Morgan ski resort referendum backers want punitive damages from developer | News, Sports, Jobs - Standard-Examiner

2022-09-24 03:18:24 By : Ms. Lily Lee

Photo supplied, Wasatch Peaks Ranch

MORGAN — Developers of the 11,000-acre Wasatch Peaks Ranch ski and golf resort have pursued a multipoint strategy of intimidation to thwart a voter referendum on the project, sponsors of the ballot initiative allege.

The residents made the allegations this week as their attorneys asked a court for permission to delve into the developer’s finances to calculate punitive damages the residents are requesting.

According to court depositions, WPR Managing Director Ed Schultz contacted relatives of two referendum sponsors warning the sponsors that they would be sued if they went through with a Utah Supreme Court appeal to keep the referendum alive. Also, a Morgan County Council member called the husband of one sponsor telling them she could be sued and the couple might lose their house, according to the documents.

The Morgan County Council on Oct. 30, 2019, voted 6-1 to rezone the land and seal a development agreement with WPR. The referendum backers had to file their petition by Nov. 6 and they gathered in the county clerk’s office shortly before 5 p.m., the deadline.

Schultz and a WPR attorney, Allison Phillips-Belnap, said later in court declarations that they were there at the same time to deliver WPR’s completed development agreement. Phillips-Belnap said she was in the lobby waiting for Schultz and heard one of the sponsors talking about the petition as others were filling out documents.
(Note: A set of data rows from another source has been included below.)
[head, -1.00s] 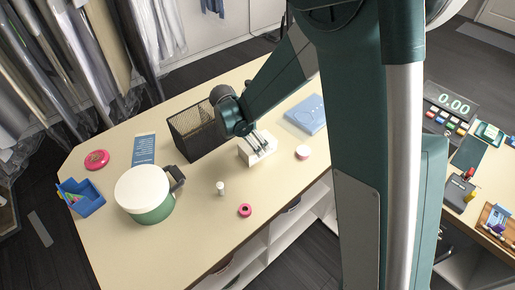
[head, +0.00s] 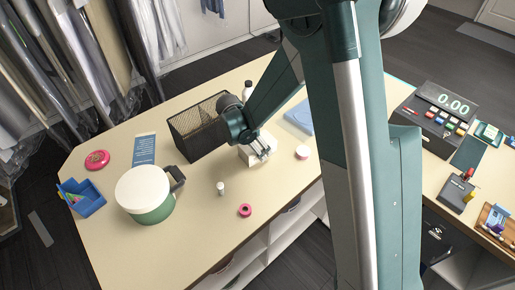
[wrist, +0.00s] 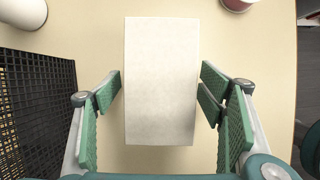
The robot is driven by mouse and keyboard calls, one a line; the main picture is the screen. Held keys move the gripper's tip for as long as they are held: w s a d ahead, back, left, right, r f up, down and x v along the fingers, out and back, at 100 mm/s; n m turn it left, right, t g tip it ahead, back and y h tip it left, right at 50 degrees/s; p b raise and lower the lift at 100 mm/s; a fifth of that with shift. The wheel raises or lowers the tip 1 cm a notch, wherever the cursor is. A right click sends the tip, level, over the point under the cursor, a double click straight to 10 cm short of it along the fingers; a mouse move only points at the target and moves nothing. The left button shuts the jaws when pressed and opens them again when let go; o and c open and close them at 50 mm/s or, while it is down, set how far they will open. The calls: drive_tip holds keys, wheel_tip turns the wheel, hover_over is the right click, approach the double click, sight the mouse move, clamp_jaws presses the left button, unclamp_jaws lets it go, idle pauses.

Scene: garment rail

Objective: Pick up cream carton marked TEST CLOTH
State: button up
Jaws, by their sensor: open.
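The cream carton (head: 247,153) stands on the table near its right front edge in the head view, partly hidden by my gripper. In the wrist view the carton (wrist: 161,80) is a plain pale block in the middle; no marking on it can be read. My gripper (head: 264,154) is over the carton in the head view. In the wrist view my gripper (wrist: 161,92) is open, with one green-padded finger at each side of the carton's lower part. A gap shows between each finger and the carton.
A black mesh basket (head: 200,128) stands close to the left of the carton; it also shows in the wrist view (wrist: 40,110). A white bottle (head: 248,91) stands behind my arm. A pink tape roll (head: 245,210) lies in front.

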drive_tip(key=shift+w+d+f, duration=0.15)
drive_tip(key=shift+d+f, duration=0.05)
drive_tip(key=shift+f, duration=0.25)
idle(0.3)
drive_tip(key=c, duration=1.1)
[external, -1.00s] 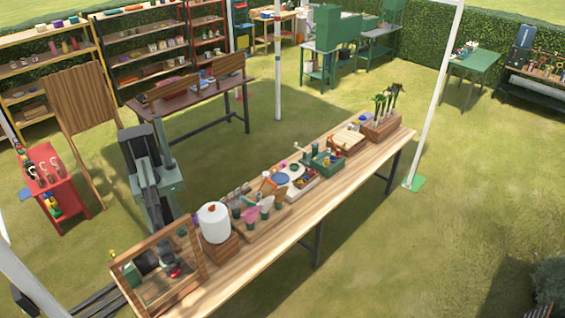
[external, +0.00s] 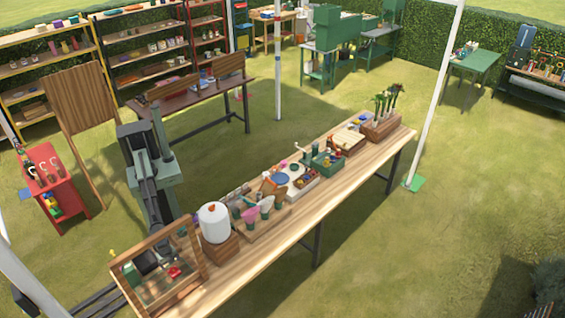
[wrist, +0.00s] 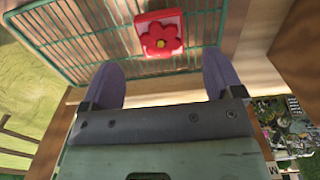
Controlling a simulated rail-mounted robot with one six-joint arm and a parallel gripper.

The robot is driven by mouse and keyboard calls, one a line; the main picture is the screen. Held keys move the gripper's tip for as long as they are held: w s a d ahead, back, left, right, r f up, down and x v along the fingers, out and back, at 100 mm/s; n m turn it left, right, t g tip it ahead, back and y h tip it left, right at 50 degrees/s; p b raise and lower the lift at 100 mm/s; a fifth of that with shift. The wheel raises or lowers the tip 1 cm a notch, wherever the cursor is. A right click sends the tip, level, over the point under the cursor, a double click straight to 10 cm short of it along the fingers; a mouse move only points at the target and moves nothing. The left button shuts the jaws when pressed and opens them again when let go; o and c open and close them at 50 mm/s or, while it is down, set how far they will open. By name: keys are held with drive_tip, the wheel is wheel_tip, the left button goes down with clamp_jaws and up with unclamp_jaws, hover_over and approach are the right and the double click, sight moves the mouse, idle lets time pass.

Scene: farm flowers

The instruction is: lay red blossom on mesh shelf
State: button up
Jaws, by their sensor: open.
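Nothing is held.
Farther along the bench are cups with blossoms (external: 250,214), a green tray (external: 327,162) and tall plants (external: 385,103). A wooden post edge (wrist: 300,45) is close on the right in the wrist view.

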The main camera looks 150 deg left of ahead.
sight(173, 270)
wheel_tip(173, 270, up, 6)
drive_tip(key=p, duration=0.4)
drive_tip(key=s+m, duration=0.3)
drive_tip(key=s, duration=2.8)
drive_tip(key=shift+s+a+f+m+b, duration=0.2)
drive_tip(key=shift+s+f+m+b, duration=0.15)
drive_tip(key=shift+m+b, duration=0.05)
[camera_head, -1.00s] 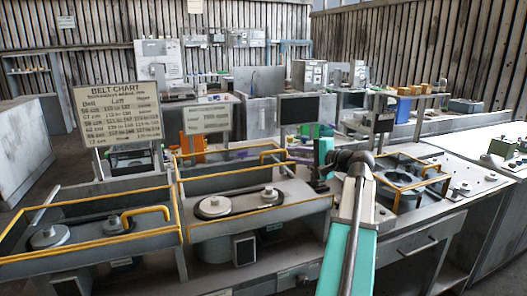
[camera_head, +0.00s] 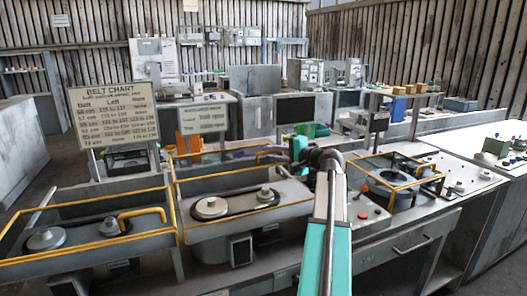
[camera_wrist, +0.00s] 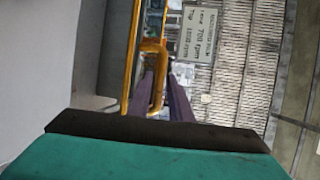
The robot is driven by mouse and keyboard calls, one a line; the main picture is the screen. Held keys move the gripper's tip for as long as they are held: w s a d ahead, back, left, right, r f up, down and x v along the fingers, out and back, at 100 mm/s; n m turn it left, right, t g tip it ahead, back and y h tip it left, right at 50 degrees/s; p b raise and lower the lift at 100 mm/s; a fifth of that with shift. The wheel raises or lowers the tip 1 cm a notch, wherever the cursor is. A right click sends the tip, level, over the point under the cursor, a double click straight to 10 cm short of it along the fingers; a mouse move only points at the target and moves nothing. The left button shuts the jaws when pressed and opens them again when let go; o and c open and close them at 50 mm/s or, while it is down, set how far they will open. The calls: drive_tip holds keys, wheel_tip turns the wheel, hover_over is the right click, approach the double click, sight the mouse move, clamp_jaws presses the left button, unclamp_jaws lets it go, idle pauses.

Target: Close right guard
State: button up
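The right guard (camera_head: 174,196) is a grey frame with yellow edges around the right-hand pulley bay. It stands raised, with the pulleys (camera_head: 211,207) uncovered below. Its yellow handle (camera_head: 270,154) is at the upper right. My gripper (camera_head: 283,153) is beside this handle, seen small and partly hidden by my teal arm. In the wrist view my purple fingers (camera_wrist: 160,90) point away on either side of the yellow handle (camera_wrist: 155,65). A gap shows between them, so they look open around the handle; whether they touch it is unclear.
The left guard (camera_head: 90,253) with its own yellow handle (camera_head: 143,213) stands at the left. A belt chart (camera_head: 117,114) and a speed sign (camera_head: 203,118) rise behind. A yellow-edged cage (camera_head: 395,182) and a red button (camera_head: 362,215) lie right of my arm.

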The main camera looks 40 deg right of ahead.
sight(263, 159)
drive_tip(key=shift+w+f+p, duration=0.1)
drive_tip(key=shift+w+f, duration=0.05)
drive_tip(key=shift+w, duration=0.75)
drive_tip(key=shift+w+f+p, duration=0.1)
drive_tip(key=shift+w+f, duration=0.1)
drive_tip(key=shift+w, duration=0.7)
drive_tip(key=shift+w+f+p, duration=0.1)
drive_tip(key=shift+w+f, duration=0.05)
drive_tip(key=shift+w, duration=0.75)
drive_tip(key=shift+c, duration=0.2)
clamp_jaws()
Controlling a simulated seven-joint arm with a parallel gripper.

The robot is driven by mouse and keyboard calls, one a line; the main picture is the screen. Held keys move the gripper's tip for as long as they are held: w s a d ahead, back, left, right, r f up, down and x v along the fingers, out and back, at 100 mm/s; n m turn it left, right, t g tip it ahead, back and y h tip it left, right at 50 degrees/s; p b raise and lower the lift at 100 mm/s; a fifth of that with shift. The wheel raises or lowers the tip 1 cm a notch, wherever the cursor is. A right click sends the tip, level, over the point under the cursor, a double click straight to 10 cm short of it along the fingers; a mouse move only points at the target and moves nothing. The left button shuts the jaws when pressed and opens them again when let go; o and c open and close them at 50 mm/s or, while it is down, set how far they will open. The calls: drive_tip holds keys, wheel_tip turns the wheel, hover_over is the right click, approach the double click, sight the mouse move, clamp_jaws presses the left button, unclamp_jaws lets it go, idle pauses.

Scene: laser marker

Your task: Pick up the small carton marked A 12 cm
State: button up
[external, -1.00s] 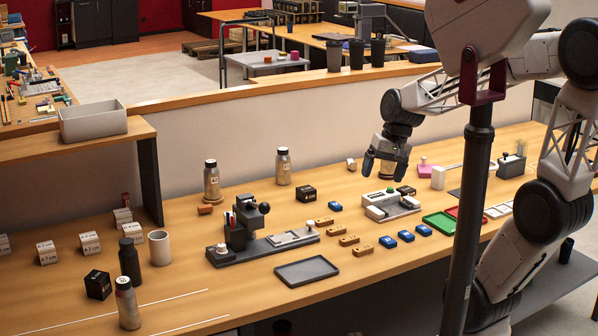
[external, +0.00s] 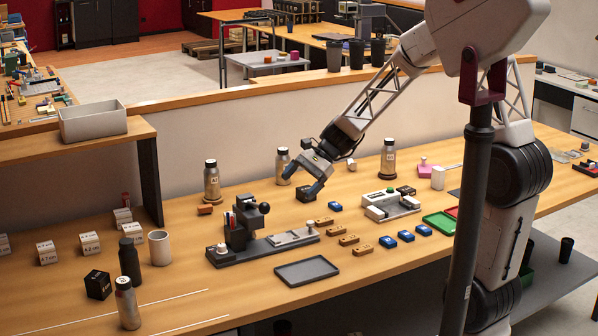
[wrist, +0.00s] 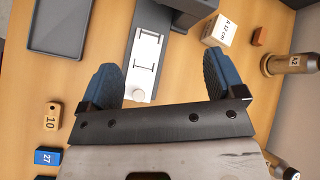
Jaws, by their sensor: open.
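My gripper (external: 302,178) is open and empty, tilted above the table behind the laser marker (external: 262,240). In the wrist view my gripper (wrist: 160,62) has its two blue fingers spread, with the marker's pale plate (wrist: 147,55) showing between them. A small white carton marked A 12 cm (wrist: 220,33) stands on the table just beyond the right fingertip, apart from it. It is beside the marker, near a small brown block (wrist: 260,37). I cannot make this carton out in the external view; the marker's column may hide it.
Several other white cartons (external: 90,243) stand at the left. A bottle (external: 211,182) stands behind the brown block (external: 205,210).

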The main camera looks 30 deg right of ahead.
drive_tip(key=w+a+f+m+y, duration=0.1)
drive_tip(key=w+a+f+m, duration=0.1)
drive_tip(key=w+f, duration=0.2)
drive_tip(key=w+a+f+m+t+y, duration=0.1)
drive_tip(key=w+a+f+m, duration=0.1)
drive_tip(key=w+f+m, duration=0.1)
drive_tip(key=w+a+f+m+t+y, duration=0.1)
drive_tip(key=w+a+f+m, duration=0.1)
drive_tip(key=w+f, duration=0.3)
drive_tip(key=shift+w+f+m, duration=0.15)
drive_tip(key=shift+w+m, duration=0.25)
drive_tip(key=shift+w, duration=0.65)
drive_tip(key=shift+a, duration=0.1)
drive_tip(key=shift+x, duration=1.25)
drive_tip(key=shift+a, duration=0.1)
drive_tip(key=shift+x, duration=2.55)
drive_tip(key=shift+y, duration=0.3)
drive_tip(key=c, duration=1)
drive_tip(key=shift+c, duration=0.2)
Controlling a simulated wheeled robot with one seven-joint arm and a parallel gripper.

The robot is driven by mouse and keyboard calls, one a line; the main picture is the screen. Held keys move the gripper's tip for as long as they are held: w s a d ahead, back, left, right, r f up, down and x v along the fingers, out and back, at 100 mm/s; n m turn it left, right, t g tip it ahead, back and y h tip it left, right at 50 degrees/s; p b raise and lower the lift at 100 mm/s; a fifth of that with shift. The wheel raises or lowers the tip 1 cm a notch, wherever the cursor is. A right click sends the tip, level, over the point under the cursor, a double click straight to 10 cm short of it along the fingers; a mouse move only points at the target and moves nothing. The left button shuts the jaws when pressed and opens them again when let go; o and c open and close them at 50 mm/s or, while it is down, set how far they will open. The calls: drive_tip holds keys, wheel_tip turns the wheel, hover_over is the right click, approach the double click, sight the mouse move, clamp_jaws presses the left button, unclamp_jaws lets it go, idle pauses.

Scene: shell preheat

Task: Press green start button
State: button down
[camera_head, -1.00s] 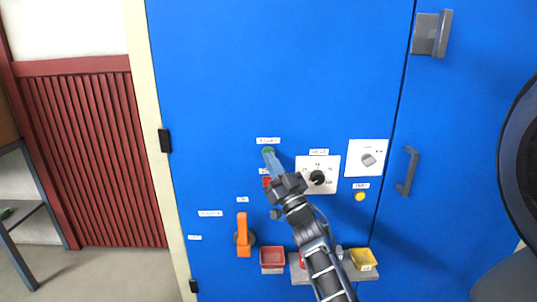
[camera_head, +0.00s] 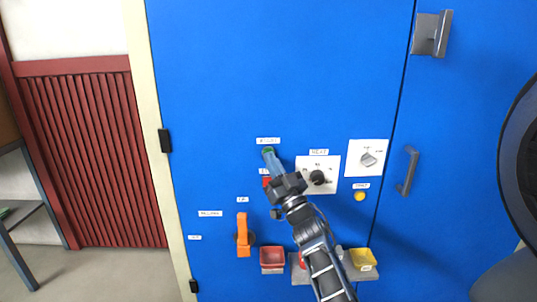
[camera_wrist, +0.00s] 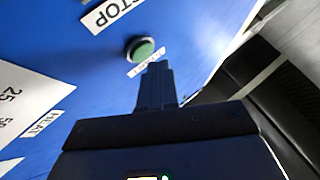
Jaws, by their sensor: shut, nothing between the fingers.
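The round green button (camera_wrist: 143,50) has a dark rim and sits on the blue panel. It also shows small in the head view (camera_head: 268,149), under a white label. My gripper (camera_wrist: 154,70) is shut and empty. Its fingertips point at the panel just beside the green button and overlap a small white label there. In the head view my gripper (camera_head: 270,156) lies right at the button's lower edge. I cannot tell whether the tips touch the button or the panel.
A red button (camera_head: 266,182) sits just below, partly behind my gripper. A black knob (camera_head: 317,178) on a white plate, an orange handle (camera_head: 243,236), a yellow button (camera_head: 360,196) and a grey door handle (camera_head: 407,171) are nearby. A STOP label (camera_wrist: 113,12) shows in the wrist view.

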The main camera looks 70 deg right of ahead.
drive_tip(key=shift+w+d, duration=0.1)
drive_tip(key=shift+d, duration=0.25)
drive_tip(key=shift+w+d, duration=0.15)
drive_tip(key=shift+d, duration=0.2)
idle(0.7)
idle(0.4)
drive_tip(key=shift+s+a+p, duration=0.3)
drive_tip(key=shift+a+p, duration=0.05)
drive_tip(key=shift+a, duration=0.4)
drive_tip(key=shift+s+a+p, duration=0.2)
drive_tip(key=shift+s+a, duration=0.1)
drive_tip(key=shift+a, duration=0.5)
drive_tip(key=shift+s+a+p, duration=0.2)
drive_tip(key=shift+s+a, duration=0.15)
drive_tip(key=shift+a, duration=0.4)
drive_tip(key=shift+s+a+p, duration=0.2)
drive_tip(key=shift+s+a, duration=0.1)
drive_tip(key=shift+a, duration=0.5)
According to a text message string entered into the court record, Phillips-Belnap messaged Schultz, “She doesn’t have it straight so let’s pray they f—– it up, or will.”

After the sponsors filed the petition and left the county office, Phillips-Belnap approached the clerk’s staff and told a clerk to put a time stamp on the petition. The clerk did not have a time stamp, so the attorney told her to write 5:05 p.m. on the document, which she did. Phillips-Belnap said that was the time stamp on her phone. The missed deadline was one of several grounds that WPR would cite in its subsequent efforts to stop the referendum.

Other documentation included a letter by WPR to county officials on Nov. 8 saying they would sue the county if it did not throw out the referendum application. The county clerk did so two weeks later after sending WPR attorneys an unsigned copy of the denial letter for approval, the sponsors said.

After the clerk rejected the referendum, the sponsors petitioned the 2nd District Court to reverse the county’s refusal. A judge later ruled he lacked jurisdiction, so the sponsors made plans to appeal to the Utah Supreme Court — an appeal that was later successful.

In the days before the deadline for a Supreme Court appeal to be made, Schultz called Brent Bohman, brother of petition sponsor Robert Bohman, to tell him that “if they filed the appeal, that WPR was going to sue them.” Brent Bohman said he relayed the message to his brother.

Schultz also called Coby Johnson, a relative of petition sponsor Brandon Peterson. Johnson said in his deposition that Schultz told him, “You’ve got to warn Brandon that if they go through with the referendum, that my group is going to sue them.”

Shelley Paige, one of the referendum sponsors, testified that Robert Kilmer, the council member, called her husband to tell him that if Paige and the others did not give up their efforts, the Paiges “might be sued and lose their home.”

After the appeal was filed, WPR sued the six for $10 million, saying the company had suffered economic interference and lost business. The referendum sponsors responded that the suit was a tool to intimidate and silence the residents with expensive, baseless legal proceedings.

Judge Noel Hyde later dismissed WPR’s suit, leading to the residents pursuing their counterclaim and going after punitive damages.

Schultz had said in a court declaration that two investors, planning to commit $5 million each, had backed out of the development. The residents later obtained for the court an email from one of those two investors that said they both planned to resume their investments after the legal challenges were dealt with.

An email detailed WPR’s strategy to stop the referendum: litigation; “plan B” contingency plans to incorporate the development area or try to get it annexed into Davis County; and “back door efforts” to seek politicians’ support. Those to be approached included former state Rep. Logan Wilde, said to be close to a judge, and Gov. Spencer Cox, who as lieutenant governor took action to shut down an initiative petition.

Efforts to contact Schultz and Mark Gaylord, WPR’s lead attorney in the legal cases, were not immediately successful. WPR has not yet filed a response to the request for access to the company’s financial information.

In a news release last week, the referendum sponsors said that “WPR is interfering with (sponsors’) legitimate participation in government and abusing the legal processes by misusing its lawsuit to intimidate them and keep the biggest land use decision in Morgan County away from the voters.”

On the referendum case, Hyde ruled on July 22 that the referendum sponsors “substantially complied with the applicable certification statute.” However, he scheduled an April 19, 2023, bench trial on other items listed in the county’s rejection of the petition.